Впрочем, во многих случаях это важное отличие советских пословиц от пословиц традиционных не скрывалось, а, наоборот, с гордостью подчеркивалось, как то делает автор статьи, опубликованной в 1949 году в «Советской этнографии»: «Образный народный язык все время обогащается новыми рабочими пословицами и поговорками. Новые явления жизни в годы второй пятилетки породили новые народные пословицы»[780]. В 1952 году фольклорист-любитель написал в «Литературную газету» о «поговорках, которые ежедневно создаются в нашей стране, отражая то новое, что вошло в наш быт, в нашу советскую действительность»[781]. В конце 1950-х Варвара Адрианова-Перетц констатировала:

В условиях социалистического строя народ особенно решительно возражает против попыток объявить всякую пословичную «мудрость» вечной. Старому изречению: «Пословица вовек не сломится» советский народ противопоставляет свой афоризм, выражающий мысль о необходимости критического отношения к «мудрости» прошлого: «Старая пословица с новым веком ссорится»[782].

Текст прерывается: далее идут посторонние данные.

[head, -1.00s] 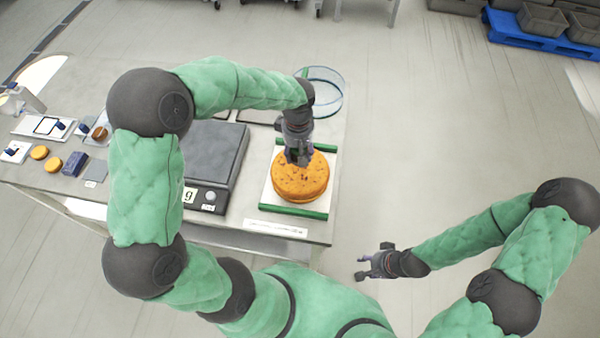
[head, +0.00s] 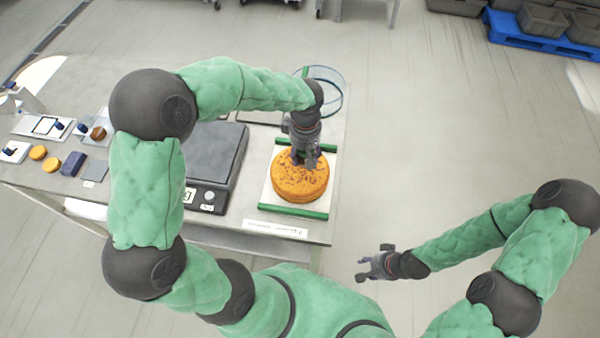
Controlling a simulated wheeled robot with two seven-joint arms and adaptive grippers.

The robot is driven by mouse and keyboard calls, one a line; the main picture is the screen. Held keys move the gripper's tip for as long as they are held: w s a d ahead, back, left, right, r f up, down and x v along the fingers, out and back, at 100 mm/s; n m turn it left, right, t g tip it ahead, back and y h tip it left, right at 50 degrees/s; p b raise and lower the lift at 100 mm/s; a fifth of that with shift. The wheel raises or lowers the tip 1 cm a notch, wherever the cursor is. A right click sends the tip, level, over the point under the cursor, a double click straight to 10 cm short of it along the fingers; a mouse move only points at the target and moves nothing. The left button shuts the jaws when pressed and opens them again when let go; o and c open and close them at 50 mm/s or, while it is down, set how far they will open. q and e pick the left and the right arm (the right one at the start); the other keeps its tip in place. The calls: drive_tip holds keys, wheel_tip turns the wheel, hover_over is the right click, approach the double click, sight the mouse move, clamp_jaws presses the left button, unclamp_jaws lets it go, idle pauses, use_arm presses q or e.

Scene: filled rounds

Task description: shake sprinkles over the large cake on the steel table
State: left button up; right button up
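The large cake (head: 300,190) is round and orange-brown, with dark specks scattered over its top. It sits on a white board with green bars (head: 265,207) at the right end of the steel table (head: 235,228). My left gripper (head: 304,165) points down over the far part of the cake. The view from above hides its fingertips and anything between them, and I cannot make out a sprinkle shaker. My right gripper (head: 364,268) is off the table over the floor, with its fingers apart and nothing between them.
A scale with a dark plate (head: 215,155) stands left of the cake board. A clear round container (head: 330,92) is behind the cake. Small yellow rounds (head: 51,165) and a dark blue block (head: 73,164) lie at the left. A label strip (head: 274,229) lies near the front edge.

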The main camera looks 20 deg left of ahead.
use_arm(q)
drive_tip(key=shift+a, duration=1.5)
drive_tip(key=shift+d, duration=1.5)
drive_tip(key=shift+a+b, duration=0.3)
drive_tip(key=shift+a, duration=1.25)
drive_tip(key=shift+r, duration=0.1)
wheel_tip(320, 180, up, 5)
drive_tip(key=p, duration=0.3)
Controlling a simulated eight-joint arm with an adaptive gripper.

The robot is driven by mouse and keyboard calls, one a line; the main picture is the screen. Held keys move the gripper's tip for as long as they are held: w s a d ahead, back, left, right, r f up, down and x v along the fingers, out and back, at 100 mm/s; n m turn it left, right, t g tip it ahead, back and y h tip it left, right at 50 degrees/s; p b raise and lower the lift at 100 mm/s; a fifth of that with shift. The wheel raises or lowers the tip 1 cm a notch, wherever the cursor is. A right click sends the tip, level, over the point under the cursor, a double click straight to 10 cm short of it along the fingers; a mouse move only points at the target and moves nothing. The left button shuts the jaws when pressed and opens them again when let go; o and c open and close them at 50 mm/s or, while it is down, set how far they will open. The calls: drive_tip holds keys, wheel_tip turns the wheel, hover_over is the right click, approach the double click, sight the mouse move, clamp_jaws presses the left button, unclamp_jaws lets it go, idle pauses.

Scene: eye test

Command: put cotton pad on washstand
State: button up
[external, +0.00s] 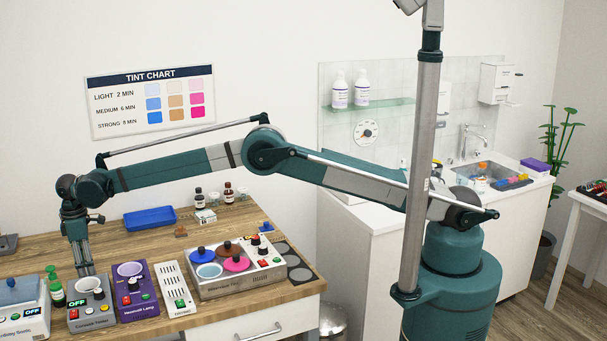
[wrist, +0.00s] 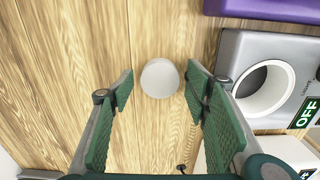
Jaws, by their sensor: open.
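The cotton pad (wrist: 160,78) shows in the wrist view as a small white round disc on the wooden table. It lies between the tips of my open gripper (wrist: 158,92), with a gap on both sides. In the external view my gripper (external: 86,268) points down low over the left part of the table, behind a grey device. I cannot make out the pad in that view. The washstand (external: 520,225) is the white cabinet with a sink (external: 485,172) at the right, partly hidden by my arm and a pole.
The grey device (wrist: 245,55) with a round cup stands close right of my fingers in the wrist view; a purple device (wrist: 262,8) is beyond it. A green bottle (external: 55,288) stands left of my gripper. A blue tray (external: 150,218) lies farther back.

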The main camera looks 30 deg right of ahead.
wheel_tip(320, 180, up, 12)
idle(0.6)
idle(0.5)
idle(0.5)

Связь между государственным строем, мировоззрением, пропагандой и пословицами/поговорками была очевидна для исследователя стиля Ленина, напомнившего своим читателям, что, по мнению вождя, «новым общественным отношениям <…> соответствует и новая мораль, и новая психология, и новые лозунги-поговорки»[783].

Все это приводит к выводу, что замечание Романа Якобсона о том, что «переход от эпической речи к гномическим формулам» может стать плодотворной темой для исследования[784], в контексте данного анализа можно расширить, предположив, что переход от эпической речи, то есть «больших» жанров, к жанрам «малым», происходящий на практике, представляет собой совершенно особую схему производства значений и генерации нарративов, обратную привычной, где «малые» жанры развиваются в «большие»[785]. В статье о «провербиальном пространстве» Юрий Левин заметил, что «пословицу можно перевести на специальный метаязык, в котором элиминирована вся ее образная и языковая специфика»[786]. В случае с советскими пословицами ситуация прямо противоположная. Перевести их на некий метаязык, элиминировав образную и языковую специфику, нельзя просто потому, что таковой нет. В принципе, они буквально повторяют то, что уже было сказано, переводя на язык простых, кратких, легко запоминающихся, якобы народных формул конкретные слова вождя либо общие идеологические постулаты (к последним относятся, например, следующие: «Язык людей для умных речей», «Отличник разгильдяю не товарищ», «С ремеслом спеши дружить — в коллективе легче жить»). В этом плане советские пословицы сами являются своего рода обратным — потому что упрощенным — метаязыком советского официального дискурса, при изменении лишь предполагаемого авторства и жанра. Главное для сочинявших и (якобы) повторявших пословицы — воспроизвести сказанное вождем и закрепленное в лозунгах, но по-своему; по-своему, но в строго определенных рамках. Как утверждает Ролан Барт,

именно потому, что некоторые высказывания могут быть трансформированы в пословицы, максимы и постулаты, лежащий в их основе культурный код оказывается изобличенным: стилистическая трансформация «удостоверяет» этот код, обнажает его структуру и выявляет идеологическую перспективу[787].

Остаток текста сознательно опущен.